Written request: Without skipping anything, write out each record below exactly.

[Robot control records]

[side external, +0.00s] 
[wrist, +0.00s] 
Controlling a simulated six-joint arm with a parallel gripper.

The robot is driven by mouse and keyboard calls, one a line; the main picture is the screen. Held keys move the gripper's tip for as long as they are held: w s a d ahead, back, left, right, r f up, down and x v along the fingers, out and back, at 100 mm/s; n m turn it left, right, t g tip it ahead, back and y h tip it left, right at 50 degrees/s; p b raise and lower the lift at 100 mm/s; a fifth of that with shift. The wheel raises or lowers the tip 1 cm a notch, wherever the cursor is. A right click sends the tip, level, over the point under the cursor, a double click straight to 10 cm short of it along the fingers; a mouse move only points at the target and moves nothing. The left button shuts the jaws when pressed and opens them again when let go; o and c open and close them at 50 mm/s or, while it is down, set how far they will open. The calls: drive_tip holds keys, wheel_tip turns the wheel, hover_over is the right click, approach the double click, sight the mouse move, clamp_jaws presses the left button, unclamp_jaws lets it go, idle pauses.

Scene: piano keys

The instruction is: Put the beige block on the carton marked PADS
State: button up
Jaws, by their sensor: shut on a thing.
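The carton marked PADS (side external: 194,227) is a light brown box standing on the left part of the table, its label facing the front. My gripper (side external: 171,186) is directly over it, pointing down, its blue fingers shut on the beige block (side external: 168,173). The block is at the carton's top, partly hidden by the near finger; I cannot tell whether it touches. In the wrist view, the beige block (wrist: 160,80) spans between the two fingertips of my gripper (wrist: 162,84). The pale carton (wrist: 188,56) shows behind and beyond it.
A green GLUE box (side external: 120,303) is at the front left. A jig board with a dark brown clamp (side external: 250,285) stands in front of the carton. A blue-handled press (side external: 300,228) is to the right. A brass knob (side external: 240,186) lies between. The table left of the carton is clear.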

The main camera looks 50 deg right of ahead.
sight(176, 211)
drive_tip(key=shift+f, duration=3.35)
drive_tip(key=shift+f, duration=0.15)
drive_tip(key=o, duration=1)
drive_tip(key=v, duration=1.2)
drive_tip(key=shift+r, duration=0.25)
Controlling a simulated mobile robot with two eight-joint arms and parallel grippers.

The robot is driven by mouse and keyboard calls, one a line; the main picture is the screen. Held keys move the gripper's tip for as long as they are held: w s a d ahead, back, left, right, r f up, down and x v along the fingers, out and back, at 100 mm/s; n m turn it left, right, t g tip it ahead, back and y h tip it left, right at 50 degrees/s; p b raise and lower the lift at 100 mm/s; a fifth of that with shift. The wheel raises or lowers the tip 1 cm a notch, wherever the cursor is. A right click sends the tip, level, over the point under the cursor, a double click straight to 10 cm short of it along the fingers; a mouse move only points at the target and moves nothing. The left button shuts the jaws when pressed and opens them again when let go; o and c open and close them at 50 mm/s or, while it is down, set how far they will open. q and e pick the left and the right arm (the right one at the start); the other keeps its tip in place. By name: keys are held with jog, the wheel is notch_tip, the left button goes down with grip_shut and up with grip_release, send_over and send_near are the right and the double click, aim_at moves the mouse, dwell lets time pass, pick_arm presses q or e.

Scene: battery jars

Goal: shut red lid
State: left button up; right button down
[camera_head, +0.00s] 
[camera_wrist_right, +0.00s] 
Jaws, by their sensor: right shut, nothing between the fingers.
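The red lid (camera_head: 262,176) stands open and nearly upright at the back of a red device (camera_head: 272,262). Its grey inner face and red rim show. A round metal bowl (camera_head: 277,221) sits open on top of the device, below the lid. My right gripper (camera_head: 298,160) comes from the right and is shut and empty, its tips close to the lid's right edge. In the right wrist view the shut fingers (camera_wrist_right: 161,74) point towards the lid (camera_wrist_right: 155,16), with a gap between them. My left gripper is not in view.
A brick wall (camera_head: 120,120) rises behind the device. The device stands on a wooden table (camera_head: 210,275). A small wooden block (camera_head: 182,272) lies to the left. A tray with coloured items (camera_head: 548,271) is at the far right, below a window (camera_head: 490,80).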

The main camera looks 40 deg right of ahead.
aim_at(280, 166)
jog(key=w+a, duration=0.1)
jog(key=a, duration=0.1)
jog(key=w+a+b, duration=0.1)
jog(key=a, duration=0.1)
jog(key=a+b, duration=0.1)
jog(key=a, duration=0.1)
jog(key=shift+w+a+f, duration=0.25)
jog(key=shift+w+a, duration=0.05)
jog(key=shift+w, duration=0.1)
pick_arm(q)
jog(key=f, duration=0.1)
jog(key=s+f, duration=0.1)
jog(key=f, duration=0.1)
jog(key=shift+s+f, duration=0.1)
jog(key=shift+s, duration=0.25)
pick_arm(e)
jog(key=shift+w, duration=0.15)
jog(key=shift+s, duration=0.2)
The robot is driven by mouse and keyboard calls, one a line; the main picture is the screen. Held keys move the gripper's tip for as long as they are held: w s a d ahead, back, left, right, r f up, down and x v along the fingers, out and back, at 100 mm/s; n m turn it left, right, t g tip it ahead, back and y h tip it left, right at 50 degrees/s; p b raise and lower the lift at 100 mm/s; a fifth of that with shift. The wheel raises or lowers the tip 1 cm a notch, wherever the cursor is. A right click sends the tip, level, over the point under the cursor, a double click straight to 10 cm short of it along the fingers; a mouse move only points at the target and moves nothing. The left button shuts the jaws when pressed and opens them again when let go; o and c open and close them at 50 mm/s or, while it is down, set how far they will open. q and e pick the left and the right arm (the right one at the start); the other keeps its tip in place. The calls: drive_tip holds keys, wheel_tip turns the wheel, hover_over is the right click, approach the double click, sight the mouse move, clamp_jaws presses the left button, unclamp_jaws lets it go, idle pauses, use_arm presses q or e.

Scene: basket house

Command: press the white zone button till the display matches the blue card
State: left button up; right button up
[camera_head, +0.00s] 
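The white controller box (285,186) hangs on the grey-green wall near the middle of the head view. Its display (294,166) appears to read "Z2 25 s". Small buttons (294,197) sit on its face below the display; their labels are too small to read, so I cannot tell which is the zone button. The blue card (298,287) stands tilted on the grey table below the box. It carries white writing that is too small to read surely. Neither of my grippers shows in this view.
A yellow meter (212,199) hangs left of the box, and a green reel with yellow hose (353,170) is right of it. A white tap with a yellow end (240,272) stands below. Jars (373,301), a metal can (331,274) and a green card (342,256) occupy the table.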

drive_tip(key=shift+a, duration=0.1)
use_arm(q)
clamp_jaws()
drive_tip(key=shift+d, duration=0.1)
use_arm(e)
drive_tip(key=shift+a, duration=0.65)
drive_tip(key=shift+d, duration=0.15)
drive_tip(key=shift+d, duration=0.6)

Complete response:
[side external, +0.00s] 
[wrist, +0.00s] 
Controlling a simulated six-joint arm with a parallel gripper.

The robot is driven by mouse and keyboard calls, one a line; the main picture is the screen. Held keys move the gripper's tip for as long as they are held: w s a d ahead, back, left, right, r f up, down and x v along the fingers, out and back, at 100 mm/s; n m turn it left, right, t g tip it ahead, back and y h tip it left, right at 50 degrees/s; p b raise and lower the lift at 100 mm/s; a fifth of that with shift. The wheel raises or lowers the tip 1 cm a notch, wherever the cursor is. A right click sends the tip, level, over the point under the cursor, a double click straight to 10 cm short of it along the fingers; a mouse move only points at the target and moves nothing. The left button shuts the jaws when pressed and opens them again when let go; o and c open and close them at 50 mm/s or, while it is down, set how far they will open. The calls: drive_tip holds keys, wheel_tip turns the wheel, hover_over is the right click, approach the double click, sight the mouse move, clamp_jaws presses the left button, unclamp_jaws lets it go, idle pauses.

Scene: piano keys

The instruction is: Put the beige block on the carton marked PADS
State: button up
Jaws, by their sensor: shut on a thing.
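The carton marked PADS (side external: 194,227) is a light brown box standing on the left part of the table, its label facing the front. My gripper (side external: 171,186) is directly over it, pointing down, its blue fingers shut on the beige block (side external: 168,173). The block is at the carton's top, partly hidden by the near finger; I cannot tell whether it touches. In the wrist view, the beige block (wrist: 160,80) spans between the two fingertips of my gripper (wrist: 162,84). The pale carton (wrist: 188,56) shows behind and beyond it.
A green GLUE box (side external: 120,303) is at the front left. A jig board with a dark brown clamp (side external: 250,285) stands in front of the carton. A blue-handled press (side external: 300,228) is to the right. A brass knob (side external: 240,186) lies between. The table left of the carton is clear.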

The main camera looks 50 deg right of ahead.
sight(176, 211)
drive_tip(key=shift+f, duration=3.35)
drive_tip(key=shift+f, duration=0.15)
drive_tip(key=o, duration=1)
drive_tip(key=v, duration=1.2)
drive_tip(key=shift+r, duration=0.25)
Controlling a simulated mobile robot with two eight-joint arms and parallel grippers.

The robot is driven by mouse and keyboard calls, one a line; the main picture is the screen. Held keys move the gripper's tip for as long as they are held: w s a d ahead, back, left, right, r f up, down and x v along the fingers, out and back, at 100 mm/s; n m turn it left, right, t g tip it ahead, back and y h tip it left, right at 50 degrees/s; p b raise and lower the lift at 100 mm/s; a fifth of that with shift. The wheel raises or lowers the tip 1 cm a notch, wherever the cursor is. A right click sends the tip, level, over the point under the cursor, a double click straight to 10 cm short of it along the fingers; a mouse move only points at the target and moves nothing. The left button shuts the jaws when pressed and opens them again when let go; o and c open and close them at 50 mm/s or, while it is down, set how far they will open. q and e pick the left and the right arm (the right one at the start); the other keeps its tip in place. By name: keys are held with jog, the wheel is notch_tip, the left button goes down with grip_shut and up with grip_release, send_over and send_near are the right and the double click, aim_at moves the mouse, dwell lets time pass, pick_arm presses q or e.

Scene: battery jars

Goal: shut red lid
State: left button up; right button down
[camera_head, +0.00s] 
[camera_wrist_right, +0.00s] 
Jaws, by their sensor: right shut, nothing between the fingers.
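The red lid (camera_head: 262,176) stands open and nearly upright at the back of a red device (camera_head: 272,262). Its grey inner face and red rim show. A round metal bowl (camera_head: 277,221) sits open on top of the device, below the lid. My right gripper (camera_head: 298,160) comes from the right and is shut and empty, its tips close to the lid's right edge. In the right wrist view the shut fingers (camera_wrist_right: 161,74) point towards the lid (camera_wrist_right: 155,16), with a gap between them. My left gripper is not in view.
A brick wall (camera_head: 120,120) rises behind the device. The device stands on a wooden table (camera_head: 210,275). A small wooden block (camera_head: 182,272) lies to the left. A tray with coloured items (camera_head: 548,271) is at the far right, below a window (camera_head: 490,80).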

The main camera looks 40 deg right of ahead.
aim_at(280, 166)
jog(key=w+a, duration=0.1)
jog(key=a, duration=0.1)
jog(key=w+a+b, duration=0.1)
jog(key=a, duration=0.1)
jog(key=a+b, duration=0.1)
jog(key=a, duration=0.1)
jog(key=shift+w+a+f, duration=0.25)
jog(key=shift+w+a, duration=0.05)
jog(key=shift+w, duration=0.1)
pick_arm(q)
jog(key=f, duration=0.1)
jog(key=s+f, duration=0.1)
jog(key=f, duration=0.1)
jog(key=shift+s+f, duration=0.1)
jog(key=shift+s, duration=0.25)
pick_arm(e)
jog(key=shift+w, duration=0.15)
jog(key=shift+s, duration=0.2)
The robot is driven by mouse and keyboard calls, one a line; the main picture is the screen. Held keys move the gripper's tip for as long as they are held: w s a d ahead, back, left, right, r f up, down and x v along the fingers, out and back, at 100 mm/s; n m turn it left, right, t g tip it ahead, back and y h tip it left, right at 50 degrees/s; p b raise and lower the lift at 100 mm/s; a fifth of that with shift. The wheel raises or lowers the tip 1 cm a notch, wherever the cursor is. A right click sends the tip, level, over the point under the cursor, a double click straight to 10 cm short of it along the fingers; a mouse move only points at the target and moves nothing. The left button shuts the jaws when pressed and opens them again when let go; o and c open and close them at 50 mm/s or, while it is down, set how far they will open. q and e pick the left and the right arm (the right one at the start); the other keeps its tip in place. The calls: drive_tip holds keys, wheel_tip turns the wheel, hover_over is the right click, approach the double click, sight the mouse move, clamp_jaws presses the left button, unclamp_jaws lets it go, idle pauses, use_arm presses q or e.

Scene: basket house

Command: press the white zone button till the display matches the blue card
State: left button up; right button up
[camera_head, +0.00s] 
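The white controller box (285,186) hangs on the grey-green wall near the middle of the head view. Its display (294,166) appears to read "Z2 25 s". Small buttons (294,197) sit on its face below the display; their labels are too small to read, so I cannot tell which is the zone button. The blue card (298,287) stands tilted on the grey table below the box. It carries white writing that is too small to read surely. Neither of my grippers shows in this view.
A yellow meter (212,199) hangs left of the box, and a green reel with yellow hose (353,170) is right of it. A white tap with a yellow end (240,272) stands below. Jars (373,301), a metal can (331,274) and a green card (342,256) occupy the table.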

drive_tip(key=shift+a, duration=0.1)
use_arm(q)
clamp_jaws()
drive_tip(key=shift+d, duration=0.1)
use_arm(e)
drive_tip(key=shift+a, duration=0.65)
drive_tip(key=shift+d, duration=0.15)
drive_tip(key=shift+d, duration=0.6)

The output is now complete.